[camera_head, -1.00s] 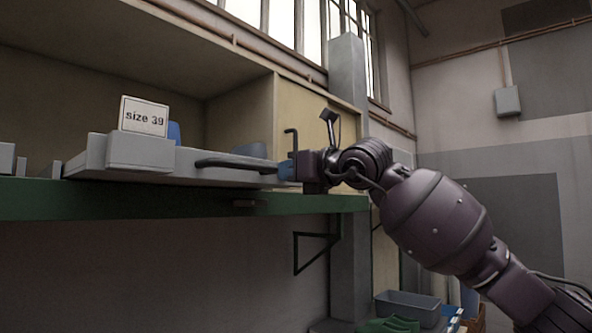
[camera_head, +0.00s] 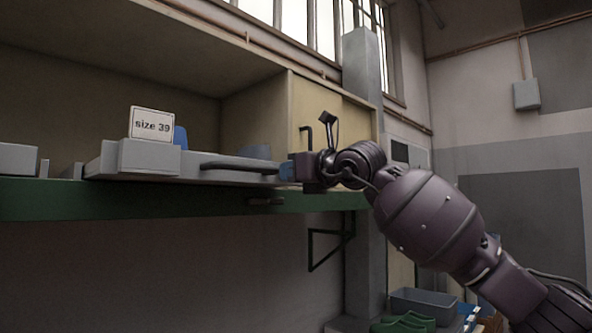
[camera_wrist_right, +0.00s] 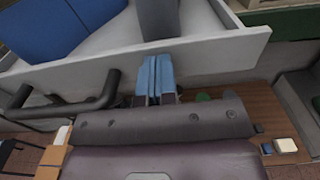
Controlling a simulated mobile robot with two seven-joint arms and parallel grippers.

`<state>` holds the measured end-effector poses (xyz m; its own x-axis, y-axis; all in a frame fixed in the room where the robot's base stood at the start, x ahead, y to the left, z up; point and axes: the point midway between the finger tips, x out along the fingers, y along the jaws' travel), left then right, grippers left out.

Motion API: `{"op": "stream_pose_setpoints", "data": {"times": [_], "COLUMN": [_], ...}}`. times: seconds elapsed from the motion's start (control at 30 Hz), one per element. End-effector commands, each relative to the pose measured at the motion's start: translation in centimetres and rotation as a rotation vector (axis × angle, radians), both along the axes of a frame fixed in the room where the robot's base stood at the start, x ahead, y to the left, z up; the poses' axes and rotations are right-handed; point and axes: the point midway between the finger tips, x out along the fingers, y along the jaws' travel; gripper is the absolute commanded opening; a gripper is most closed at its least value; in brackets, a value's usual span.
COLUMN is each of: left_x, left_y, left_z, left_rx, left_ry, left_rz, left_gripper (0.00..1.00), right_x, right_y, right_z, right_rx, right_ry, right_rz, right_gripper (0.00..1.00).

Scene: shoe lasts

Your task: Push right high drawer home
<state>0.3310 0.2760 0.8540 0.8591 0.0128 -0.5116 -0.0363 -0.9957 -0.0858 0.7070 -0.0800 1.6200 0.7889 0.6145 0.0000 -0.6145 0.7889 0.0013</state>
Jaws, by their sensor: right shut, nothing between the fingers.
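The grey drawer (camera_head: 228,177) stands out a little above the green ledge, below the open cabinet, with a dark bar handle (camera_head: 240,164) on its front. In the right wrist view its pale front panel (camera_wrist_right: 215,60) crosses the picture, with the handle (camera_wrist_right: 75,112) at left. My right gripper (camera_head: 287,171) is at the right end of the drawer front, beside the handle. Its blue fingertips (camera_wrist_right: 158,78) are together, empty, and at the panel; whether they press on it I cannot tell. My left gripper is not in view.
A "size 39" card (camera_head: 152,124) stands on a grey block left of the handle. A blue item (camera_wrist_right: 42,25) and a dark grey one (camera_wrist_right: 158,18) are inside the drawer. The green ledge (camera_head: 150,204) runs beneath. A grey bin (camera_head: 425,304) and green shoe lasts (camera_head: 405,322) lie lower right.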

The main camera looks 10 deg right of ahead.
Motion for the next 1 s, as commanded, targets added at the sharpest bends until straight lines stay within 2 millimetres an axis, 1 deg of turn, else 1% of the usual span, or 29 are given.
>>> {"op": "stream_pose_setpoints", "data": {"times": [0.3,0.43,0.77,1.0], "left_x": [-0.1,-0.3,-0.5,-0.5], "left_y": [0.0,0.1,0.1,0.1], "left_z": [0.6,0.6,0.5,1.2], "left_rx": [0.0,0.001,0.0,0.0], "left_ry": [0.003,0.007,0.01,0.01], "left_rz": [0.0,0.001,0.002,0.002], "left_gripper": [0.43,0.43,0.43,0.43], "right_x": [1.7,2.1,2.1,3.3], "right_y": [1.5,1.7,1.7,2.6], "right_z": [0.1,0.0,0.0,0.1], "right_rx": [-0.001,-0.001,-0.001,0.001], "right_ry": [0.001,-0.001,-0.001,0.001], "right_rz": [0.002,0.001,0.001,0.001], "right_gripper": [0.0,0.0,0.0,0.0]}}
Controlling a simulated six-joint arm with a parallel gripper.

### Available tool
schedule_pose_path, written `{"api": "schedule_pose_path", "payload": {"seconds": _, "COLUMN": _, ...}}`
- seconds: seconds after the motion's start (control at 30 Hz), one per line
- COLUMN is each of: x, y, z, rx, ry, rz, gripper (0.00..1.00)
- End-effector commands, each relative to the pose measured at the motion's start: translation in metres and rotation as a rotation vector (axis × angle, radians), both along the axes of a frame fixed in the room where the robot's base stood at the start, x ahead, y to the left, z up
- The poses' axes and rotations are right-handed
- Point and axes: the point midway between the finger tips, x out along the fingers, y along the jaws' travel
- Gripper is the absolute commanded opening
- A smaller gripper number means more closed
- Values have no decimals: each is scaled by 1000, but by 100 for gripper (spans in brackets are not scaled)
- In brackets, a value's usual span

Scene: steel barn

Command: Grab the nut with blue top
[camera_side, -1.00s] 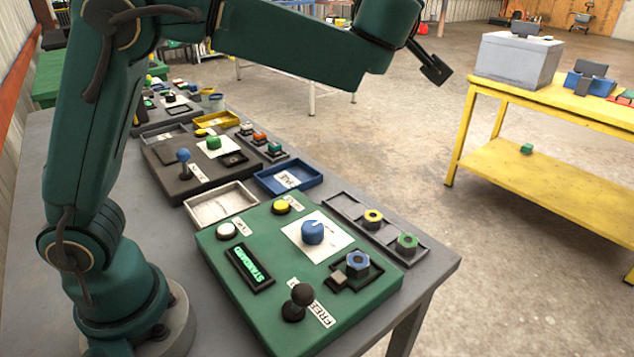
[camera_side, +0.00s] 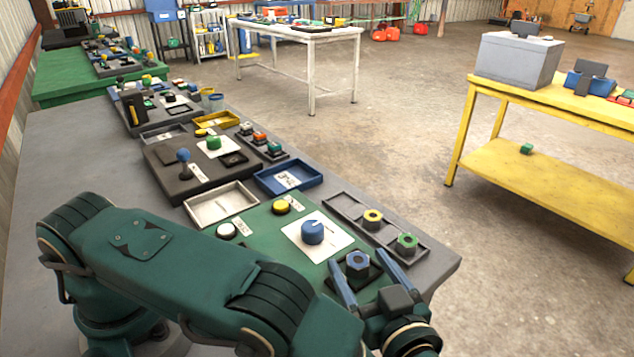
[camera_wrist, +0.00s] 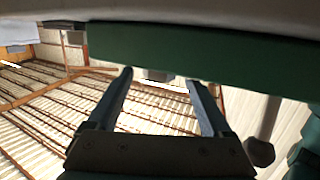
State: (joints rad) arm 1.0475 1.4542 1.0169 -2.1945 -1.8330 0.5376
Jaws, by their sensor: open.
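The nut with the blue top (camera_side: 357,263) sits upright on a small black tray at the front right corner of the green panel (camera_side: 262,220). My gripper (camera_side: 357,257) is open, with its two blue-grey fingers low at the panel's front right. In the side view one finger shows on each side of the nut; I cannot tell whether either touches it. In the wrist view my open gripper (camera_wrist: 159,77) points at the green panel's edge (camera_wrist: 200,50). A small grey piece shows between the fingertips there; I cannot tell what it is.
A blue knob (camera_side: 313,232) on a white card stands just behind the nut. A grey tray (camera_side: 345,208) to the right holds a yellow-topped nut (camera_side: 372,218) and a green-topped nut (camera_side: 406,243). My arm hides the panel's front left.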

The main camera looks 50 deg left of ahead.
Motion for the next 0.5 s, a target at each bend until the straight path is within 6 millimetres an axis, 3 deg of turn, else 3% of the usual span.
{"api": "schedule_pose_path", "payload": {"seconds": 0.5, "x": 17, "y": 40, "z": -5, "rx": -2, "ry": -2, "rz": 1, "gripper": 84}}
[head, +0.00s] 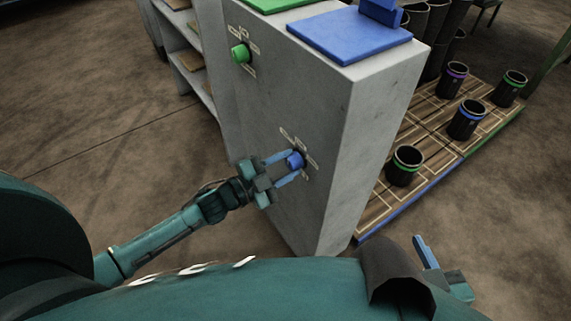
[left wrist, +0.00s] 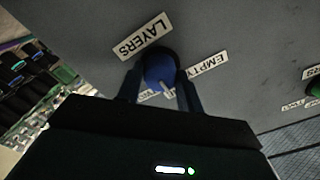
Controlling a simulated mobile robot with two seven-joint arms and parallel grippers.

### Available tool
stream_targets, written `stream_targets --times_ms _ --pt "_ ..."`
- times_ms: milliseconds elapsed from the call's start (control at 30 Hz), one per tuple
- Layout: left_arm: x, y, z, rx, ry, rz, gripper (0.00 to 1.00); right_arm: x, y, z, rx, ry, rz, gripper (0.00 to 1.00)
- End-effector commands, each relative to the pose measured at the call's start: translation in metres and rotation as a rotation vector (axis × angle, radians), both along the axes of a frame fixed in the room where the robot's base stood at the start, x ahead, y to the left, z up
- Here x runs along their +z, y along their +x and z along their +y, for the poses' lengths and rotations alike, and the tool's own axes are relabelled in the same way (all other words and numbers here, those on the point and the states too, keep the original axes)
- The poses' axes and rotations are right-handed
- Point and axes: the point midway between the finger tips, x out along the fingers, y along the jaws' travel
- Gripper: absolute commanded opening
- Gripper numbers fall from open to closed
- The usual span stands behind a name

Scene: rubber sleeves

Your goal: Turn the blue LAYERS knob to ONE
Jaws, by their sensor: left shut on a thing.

* WHAT NEEDS TO BE DONE
Leave the pictures out and copy exactly the lines from the one with "[camera_wrist, +0.00s]" through the one with "State: (joints rad)", nothing more.

* FINISHED TASK
[camera_wrist, +0.00s] 
State: (joints rad) arm 1.0475 1.4542 1.0169 -2.1945 -1.8330 0.5376

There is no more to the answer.